De la « sainte femme » à la « sorcière », vous montrez, dans le catalogue de l’exposition, combien l’image de Madame de Maintenon (1635-1719) a varié au fil du temps. Comment cela s’explique-t-il ?

Madame de Maintenon s’est efforcée de laisser le minimum de traces derrière elle. Son souvenir a donc évolué au fur et à mesure qu’étaient divulguées des informations à son sujet. Tout d’abord, au XVIIIe siècle, les mémoires de sa nièce et de sa secrétaire, qui lui sont favorables. Puis paraissent, entre 1830 et 1850, les écrits de Saint-Simon et de Madame Palatine qui l’accusent, longtemps après les événements, d’avoir soutenu la révocation de l’Édit de Nantes. Mais c’est surtout une édition contrefaite de sa correspondance qui l’a discréditée, jusqu’au milieu du XXe siècle. Jugeant que le sujet de ses vraies lettres était trop rarement politique, un certain La Beaumelle avait, dans les années 1750, largement falsifié celles-ci et en avait fabriqué sans vergogne de nouvelles. Madame de Maintenon, femme d’esprit, écrivait, il est vrai, énormément : aujourd’hui, plus de 4 000 de ses lettres sont authentifiées, dont beaucoup que j’avais moi-même localisées lors de mes recherches pour mon livre.

Françoise d'Aubigné, épouse Scarron, vers 1670. Musée Bernard d'Agesci de Niort. © Thomas Garnier.

 

Depuis la publication de L’Allée du Roi, en 1981, avez-vous fait d’autres découvertes ?

Je vous parlerai plutôt de ce qui s’est passé en parallèle. Il faut comprendre que j’avais choisi de raconter sa vie à la première personne, ce qui me permettait de citer un grand nombre de ses écrits et de rendre le récit plus vivant. En revanche, cela m’empêchait d’aborder certains sujets. Par exemple, si j’avais utilisé la troisième personne, j’aurais montré son ingratitude à l’égard de Madame de Montespan à qui, pourtant, elle devait beaucoup. Je ne pouvais pas non plus la défendre contre certains reproches qui lui ont été faits, à tort, plus tard. Il m’était impossible, par exemple, d’indiquer, à travers ses propres réflexions, les arguments qui prouvaient ses réserves sur la révocation de l’Édit de Nantes. En effet, à l’époque, elle n’avait aucune raison de les exprimer alors que tous louaient la fermeté du Roi, et elle ne pouvait sûrement pas imaginer qu’on lui imputerait un jour cette faute politique ! Je m’étais mise à sa place, c’est-à-dire dans la complète ignorance de la suite de l’histoire.

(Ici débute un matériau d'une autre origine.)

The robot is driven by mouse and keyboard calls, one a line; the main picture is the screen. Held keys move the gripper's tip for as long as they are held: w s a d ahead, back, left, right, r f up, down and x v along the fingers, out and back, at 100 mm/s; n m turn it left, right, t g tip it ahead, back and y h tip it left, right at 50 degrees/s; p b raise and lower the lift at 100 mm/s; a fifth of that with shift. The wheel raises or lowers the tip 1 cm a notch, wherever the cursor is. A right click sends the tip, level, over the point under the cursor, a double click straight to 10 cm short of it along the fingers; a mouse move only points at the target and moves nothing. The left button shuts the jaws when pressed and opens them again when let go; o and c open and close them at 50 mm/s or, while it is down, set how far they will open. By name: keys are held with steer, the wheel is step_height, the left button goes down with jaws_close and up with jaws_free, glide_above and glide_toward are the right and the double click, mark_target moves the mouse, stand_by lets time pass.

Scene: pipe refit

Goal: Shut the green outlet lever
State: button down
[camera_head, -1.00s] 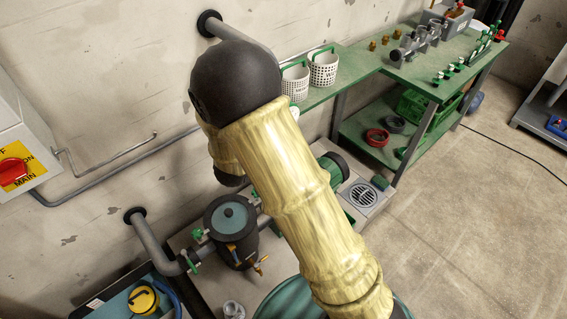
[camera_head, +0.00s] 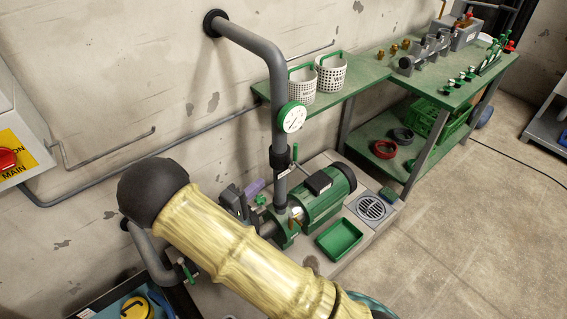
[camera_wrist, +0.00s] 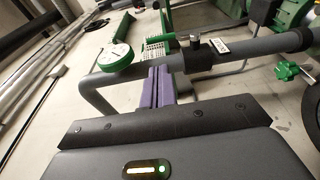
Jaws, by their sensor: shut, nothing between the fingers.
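The green outlet lever (camera_head: 295,153) is on the upright grey outlet pipe (camera_head: 278,110), below the round gauge (camera_head: 292,117). The lever lies roughly along the pipe. In the wrist view the lever (camera_wrist: 163,38) runs from its dark valve stem toward the gauge (camera_wrist: 113,60), with a white tag (camera_wrist: 219,46) beside the stem. My gripper (camera_head: 256,187) is shut and empty, its purple fingers just left of the pipe and lower than the lever. In the wrist view the gripper (camera_wrist: 160,78) points at the pipe near the lever; contact cannot be told.
A green pump motor (camera_head: 325,192) stands right of the pipe, with a green tray (camera_head: 339,239) in front. A green knob (camera_head: 262,200) sits low by the pipe. A green shelf (camera_head: 350,85) with two white baskets is behind right. Open floor (camera_head: 450,220) lies to the right.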

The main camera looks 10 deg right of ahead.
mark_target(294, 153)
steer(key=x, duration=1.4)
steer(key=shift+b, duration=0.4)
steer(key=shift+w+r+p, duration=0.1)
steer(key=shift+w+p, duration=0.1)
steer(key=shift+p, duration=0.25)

Ai-je eu tort de lui donner un amant, le marquis de Villarceaux ? Ce dont je suis certaine, c’est qu’elle n’est pas entrée vierge dans le lit de Louis XIV. A-t-elle consommé son premier mariage avec le poète Scarron alors qu’il était, disons-le clairement, paralysé de tout le bas du corps ? Je reste perplexe. Et je continue, par ailleurs, à m’étonner de sa proximité avec le maréchal d’Albret : elle s’est notamment donné beaucoup de mal, à la mort du maréchal, pour se débarrasser discrètement d’un bracelet doté d’un médaillon caché où figurait le portrait dudit maréchal.

Vue de l'exposition au sein de l'appartement de de Madame de Maintenon. Les tentures alternant des lés de couleurs différentes ont été restituées par la manufacture de soieries Tassinari et Chatel. © Château de Versailles / Thomas Garnier.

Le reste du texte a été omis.